TASK DETAILS
Each line of the listing must be transcribed exactly, except for the images, which should be excluded.

|---|

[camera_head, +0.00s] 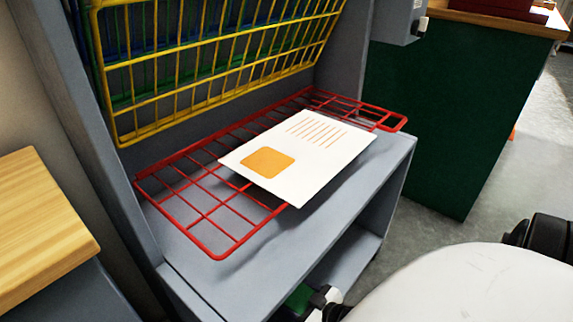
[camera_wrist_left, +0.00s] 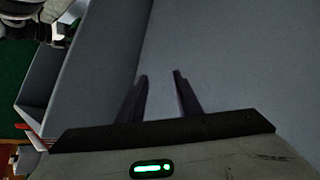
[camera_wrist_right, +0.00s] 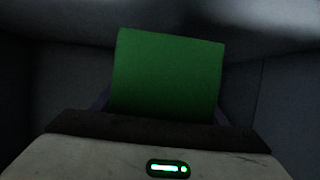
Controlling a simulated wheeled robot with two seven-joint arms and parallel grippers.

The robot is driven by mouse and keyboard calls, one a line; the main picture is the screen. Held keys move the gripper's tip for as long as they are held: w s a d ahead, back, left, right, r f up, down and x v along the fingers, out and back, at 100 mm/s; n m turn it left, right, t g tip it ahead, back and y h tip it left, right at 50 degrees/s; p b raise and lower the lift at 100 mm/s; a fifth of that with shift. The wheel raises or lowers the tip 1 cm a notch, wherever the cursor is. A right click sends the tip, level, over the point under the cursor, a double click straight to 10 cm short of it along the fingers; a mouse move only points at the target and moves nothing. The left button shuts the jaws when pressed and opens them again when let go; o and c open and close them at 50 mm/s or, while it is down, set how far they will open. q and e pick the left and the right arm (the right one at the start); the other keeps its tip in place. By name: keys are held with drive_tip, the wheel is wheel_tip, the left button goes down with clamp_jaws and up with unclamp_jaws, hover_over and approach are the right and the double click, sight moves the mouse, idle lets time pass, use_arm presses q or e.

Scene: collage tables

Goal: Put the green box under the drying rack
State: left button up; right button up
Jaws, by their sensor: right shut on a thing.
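The green box (camera_wrist_right: 167,70) fills the middle of the right wrist view, inside a dim grey space. My right gripper (camera_wrist_right: 163,103) is shut on it, with a finger at each side. In the head view a small part of the green box (camera_head: 299,299) and my right gripper (camera_head: 324,297) show at the bottom, in the open lower part of the grey rack stand, below its shelf. The drying rack has a red wire shelf (camera_head: 215,209) lowered flat and a yellow one (camera_head: 222,70) tilted up. My left gripper (camera_wrist_left: 160,78) is open and empty, near a grey surface.
A white sheet with an orange square (camera_head: 320,150) lies on the red wire shelf. A wooden-topped table (camera_head: 40,215) stands at the left. A dark green cabinet (camera_head: 450,120) stands at the right. Grey floor (camera_head: 480,222) is free beside it.

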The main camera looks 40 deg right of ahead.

|---|

TASK RESPONSE
[camera_head, +0.00s] 
[camera_wrist_left, +0.00s] 
[camera_wrist_right, +0.00s] 
Controlling a simulated wheeled robot with two seven-joint arms and parallel grippers.

The robot is driven by mouse and keyboard calls, one a line; the main picture is the screen. Held keys move the gripper's tip for as long as they are held: w s a d ahead, back, left, right, r f up, down and x v along the fingers, out and back, at 100 mm/s; n m turn it left, right, t g tip it ahead, back and y h tip it left, right at 50 degrees/s; p b raise and lower the lift at 100 mm/s; a fifth of that with shift. The wheel raises or lowers the tip 1 cm a notch, wherever the cursor is. A right click sends the tip, level, over the point under the cursor, a double click straight to 10 cm short of it along the fingers; a mouse move only points at the target and moves nothing. The left button shuts the jaws when pressed and opens them again when let go; o and c open and close them at 50 mm/s or, while it is down, set how far they will open. q and e pick the left and the right arm (the right one at the start); the other keeps its tip in place. By name: keys are held with drive_tip, the wheel is wheel_tip, the left button goes down with clamp_jaws and up with unclamp_jaws, hover_over and approach are the right and the double click, sight moves the mouse, idle lets time pass, use_arm presses q or e.

Scene: collage tables

Goal: Put the green box under the drying rack
State: left button up; right button up
Jaws, by their sensor: right shut on a thing.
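The green box (camera_wrist_right: 167,70) fills the middle of the right wrist view, inside a dim grey space. My right gripper (camera_wrist_right: 163,103) is shut on it, with a finger at each side. In the head view a small part of the green box (camera_head: 299,299) and my right gripper (camera_head: 324,297) show at the bottom, in the open lower part of the grey rack stand, below its shelf. The drying rack has a red wire shelf (camera_head: 215,209) lowered flat and a yellow one (camera_head: 222,70) tilted up. My left gripper (camera_wrist_left: 160,78) is open and empty, near a grey surface.
A white sheet with an orange square (camera_head: 320,150) lies on the red wire shelf. A wooden-topped table (camera_head: 40,215) stands at the left. A dark green cabinet (camera_head: 450,120) stands at the right. Grey floor (camera_head: 480,222) is free beside it.

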The main camera looks 40 deg right of ahead.

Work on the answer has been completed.